▶ _WORK TO DO_:
Copy each line of the data below with the word "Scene".

▶ _SOURCE MATERIAL_:
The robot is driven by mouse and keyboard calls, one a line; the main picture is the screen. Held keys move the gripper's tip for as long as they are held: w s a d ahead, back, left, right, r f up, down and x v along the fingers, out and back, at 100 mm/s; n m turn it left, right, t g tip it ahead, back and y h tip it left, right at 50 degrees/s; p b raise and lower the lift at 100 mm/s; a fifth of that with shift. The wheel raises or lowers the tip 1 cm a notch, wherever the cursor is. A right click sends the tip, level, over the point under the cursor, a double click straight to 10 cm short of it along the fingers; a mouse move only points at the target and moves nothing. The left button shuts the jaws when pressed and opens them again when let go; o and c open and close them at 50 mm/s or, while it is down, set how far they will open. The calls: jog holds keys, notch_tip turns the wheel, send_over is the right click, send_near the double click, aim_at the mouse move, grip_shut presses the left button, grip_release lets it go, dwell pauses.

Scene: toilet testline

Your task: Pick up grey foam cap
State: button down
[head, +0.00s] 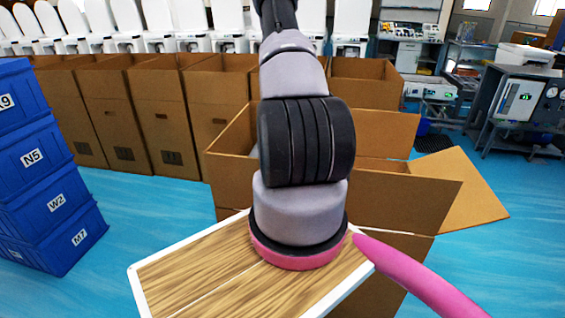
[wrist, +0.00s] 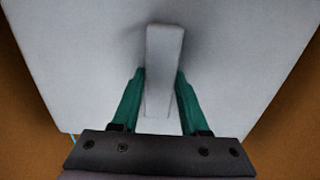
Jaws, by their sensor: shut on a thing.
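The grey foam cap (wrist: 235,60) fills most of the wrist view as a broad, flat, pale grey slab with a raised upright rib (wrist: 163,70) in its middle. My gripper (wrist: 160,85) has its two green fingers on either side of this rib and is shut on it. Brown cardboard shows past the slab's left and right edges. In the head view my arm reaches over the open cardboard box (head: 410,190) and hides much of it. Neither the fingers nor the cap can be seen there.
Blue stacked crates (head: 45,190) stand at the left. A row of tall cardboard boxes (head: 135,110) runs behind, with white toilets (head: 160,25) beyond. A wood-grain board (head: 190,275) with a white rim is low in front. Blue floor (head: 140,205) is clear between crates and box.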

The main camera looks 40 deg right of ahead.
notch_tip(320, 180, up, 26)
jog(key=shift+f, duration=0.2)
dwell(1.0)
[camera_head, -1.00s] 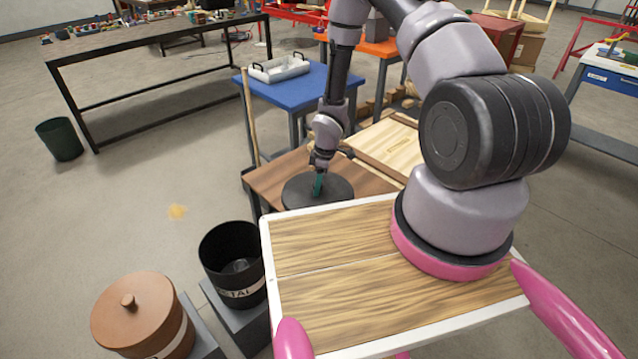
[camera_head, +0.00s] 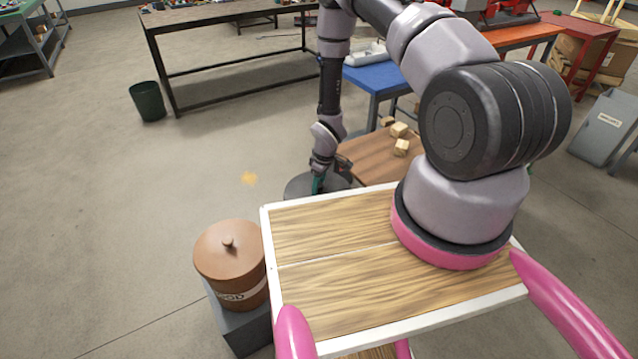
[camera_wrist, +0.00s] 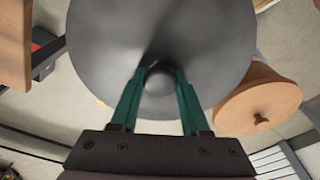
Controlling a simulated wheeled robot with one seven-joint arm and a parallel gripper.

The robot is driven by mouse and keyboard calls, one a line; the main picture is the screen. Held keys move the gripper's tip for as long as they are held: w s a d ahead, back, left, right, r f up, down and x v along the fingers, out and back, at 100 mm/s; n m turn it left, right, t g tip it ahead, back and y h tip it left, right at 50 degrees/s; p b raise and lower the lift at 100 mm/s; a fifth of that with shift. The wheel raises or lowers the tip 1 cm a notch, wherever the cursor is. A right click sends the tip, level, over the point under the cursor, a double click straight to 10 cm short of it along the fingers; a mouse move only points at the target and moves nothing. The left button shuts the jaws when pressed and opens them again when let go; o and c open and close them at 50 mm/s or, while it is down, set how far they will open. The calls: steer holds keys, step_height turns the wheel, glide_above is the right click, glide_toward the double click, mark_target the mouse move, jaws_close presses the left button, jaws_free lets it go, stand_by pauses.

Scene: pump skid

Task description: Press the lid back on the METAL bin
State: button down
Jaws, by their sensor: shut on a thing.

▶ _ANSWER TO THE TASK_:
Scene: toilet testline
Scene: pump skid

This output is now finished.